Again, what is the "definition of class A"?
 
Tubelab_com,

You gave interesting discussions here.

For years I did measurements of digital modulated RF signals for microwave links and cell phones, CATV, etc.
Measurements included Adjacent Channel Power, EVM, etc. I also did ACP measurements for DSL.

The adjacent channel measurements, like you showed in the photo of post # 47, and your discussion of techniques in your posts in this thread reminded me of this.

At one time, I came up with the idea to create a special audio test signal.
An example signal would be a digitally modulated a 1 kHz tone "carrier" using 16 or 64 QPSK, with a symbol rate and baseband vector modulation filter to give an occupied "channel" from 900 Hz to 1.1 kHz. Then the signal was to be applied to an audio amp.
A spectrum analyzer would be used to check the adjacent and alternate channels to see how much distortion the amp created for that complex signal. There also could be distortions from LF to 200Hz on the audio amp; those distortions did not show up in RF amps, because the RF amplifier did not have frequency response at baseband.

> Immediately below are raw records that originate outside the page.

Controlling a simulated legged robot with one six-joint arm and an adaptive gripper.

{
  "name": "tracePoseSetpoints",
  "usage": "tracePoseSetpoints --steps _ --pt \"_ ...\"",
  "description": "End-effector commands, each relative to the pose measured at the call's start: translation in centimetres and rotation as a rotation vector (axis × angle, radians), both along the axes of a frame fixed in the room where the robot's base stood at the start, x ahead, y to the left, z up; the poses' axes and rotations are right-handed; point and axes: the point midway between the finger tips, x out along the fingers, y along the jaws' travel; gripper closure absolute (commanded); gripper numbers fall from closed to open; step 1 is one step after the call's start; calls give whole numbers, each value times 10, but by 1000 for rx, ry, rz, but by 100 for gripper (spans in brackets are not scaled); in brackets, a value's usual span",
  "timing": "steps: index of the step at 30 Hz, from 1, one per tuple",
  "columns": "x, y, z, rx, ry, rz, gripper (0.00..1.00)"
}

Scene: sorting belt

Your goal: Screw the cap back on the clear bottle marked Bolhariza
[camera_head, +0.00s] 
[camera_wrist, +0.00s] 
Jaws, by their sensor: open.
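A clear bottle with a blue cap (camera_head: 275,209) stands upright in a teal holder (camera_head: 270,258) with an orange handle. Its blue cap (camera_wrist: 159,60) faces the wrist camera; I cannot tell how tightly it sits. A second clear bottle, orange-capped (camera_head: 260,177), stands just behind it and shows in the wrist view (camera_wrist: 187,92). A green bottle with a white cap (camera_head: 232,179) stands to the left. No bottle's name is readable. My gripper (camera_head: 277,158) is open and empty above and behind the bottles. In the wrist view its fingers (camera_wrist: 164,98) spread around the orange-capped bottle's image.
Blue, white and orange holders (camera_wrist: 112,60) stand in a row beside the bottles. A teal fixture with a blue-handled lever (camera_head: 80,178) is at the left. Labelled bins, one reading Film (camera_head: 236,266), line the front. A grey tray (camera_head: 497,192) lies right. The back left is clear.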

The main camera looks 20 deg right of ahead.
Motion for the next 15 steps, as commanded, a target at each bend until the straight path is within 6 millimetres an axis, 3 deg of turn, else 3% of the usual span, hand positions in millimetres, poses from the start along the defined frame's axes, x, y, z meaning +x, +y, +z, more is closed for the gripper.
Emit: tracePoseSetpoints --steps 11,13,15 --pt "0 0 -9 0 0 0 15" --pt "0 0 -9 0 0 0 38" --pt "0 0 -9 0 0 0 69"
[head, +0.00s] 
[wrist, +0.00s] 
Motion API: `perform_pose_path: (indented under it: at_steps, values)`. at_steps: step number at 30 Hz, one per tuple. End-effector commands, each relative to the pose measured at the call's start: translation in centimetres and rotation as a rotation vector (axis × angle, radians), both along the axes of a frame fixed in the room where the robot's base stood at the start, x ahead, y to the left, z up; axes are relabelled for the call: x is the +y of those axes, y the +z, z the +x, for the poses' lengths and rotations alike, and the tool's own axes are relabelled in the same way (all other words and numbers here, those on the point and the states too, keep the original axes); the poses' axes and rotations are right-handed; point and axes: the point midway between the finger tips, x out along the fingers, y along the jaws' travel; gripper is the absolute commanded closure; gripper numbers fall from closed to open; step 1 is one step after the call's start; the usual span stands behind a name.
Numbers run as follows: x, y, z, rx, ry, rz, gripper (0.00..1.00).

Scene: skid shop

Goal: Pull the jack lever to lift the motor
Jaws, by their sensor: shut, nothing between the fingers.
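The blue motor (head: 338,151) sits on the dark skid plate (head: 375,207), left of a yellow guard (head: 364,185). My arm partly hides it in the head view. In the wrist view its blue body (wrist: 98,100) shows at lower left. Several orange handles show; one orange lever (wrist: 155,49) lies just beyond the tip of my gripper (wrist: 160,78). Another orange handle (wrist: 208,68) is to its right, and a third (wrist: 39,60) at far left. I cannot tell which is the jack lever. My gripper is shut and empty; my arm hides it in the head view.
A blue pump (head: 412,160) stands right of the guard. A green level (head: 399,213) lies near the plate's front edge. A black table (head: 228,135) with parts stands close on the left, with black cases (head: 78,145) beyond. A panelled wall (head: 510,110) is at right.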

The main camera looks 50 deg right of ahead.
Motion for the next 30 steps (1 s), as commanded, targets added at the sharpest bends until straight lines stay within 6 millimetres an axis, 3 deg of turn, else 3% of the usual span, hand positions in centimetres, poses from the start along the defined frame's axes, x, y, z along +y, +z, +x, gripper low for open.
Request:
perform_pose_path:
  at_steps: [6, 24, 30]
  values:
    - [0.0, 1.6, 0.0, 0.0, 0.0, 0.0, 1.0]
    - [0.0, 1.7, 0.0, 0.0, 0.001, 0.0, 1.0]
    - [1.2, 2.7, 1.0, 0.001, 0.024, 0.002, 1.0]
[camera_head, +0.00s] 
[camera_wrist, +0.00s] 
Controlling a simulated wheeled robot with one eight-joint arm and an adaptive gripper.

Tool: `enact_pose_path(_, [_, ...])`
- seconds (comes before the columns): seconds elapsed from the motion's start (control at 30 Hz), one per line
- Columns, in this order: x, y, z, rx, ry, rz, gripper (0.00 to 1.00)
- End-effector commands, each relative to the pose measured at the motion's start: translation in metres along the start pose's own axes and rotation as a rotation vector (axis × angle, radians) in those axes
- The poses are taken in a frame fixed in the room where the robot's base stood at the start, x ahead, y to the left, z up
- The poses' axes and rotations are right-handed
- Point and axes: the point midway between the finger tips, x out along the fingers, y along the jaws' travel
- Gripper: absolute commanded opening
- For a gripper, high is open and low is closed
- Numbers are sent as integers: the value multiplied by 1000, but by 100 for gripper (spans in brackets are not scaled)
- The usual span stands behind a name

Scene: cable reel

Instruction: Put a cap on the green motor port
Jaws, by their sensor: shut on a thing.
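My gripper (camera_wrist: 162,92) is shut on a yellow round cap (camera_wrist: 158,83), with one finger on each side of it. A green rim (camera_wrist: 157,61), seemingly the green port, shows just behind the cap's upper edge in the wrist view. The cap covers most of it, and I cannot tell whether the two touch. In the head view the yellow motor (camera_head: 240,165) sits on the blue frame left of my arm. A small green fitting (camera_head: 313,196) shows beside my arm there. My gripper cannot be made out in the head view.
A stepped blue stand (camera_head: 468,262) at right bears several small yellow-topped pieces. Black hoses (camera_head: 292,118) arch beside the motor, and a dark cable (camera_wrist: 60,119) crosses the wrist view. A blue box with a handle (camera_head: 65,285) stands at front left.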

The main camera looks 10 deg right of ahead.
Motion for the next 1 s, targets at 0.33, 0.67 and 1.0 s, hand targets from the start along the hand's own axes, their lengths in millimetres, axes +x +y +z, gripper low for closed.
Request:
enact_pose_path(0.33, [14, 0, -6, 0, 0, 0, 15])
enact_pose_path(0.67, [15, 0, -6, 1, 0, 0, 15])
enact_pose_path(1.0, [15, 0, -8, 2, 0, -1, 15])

Another way to make this test signal would be to do a band limited white noise.
The spectral tests would be the same as for the digitally modulated test signal.

I did not see any literature on doing this kind of test to an audio amp.

Another old measurement technique used by microwave links was to remove one baseband channel going to the modulator and see how much distortion power filled into the empty channel,l from the still present adjacent and alternate channels on either side. I can't remember the name of this test.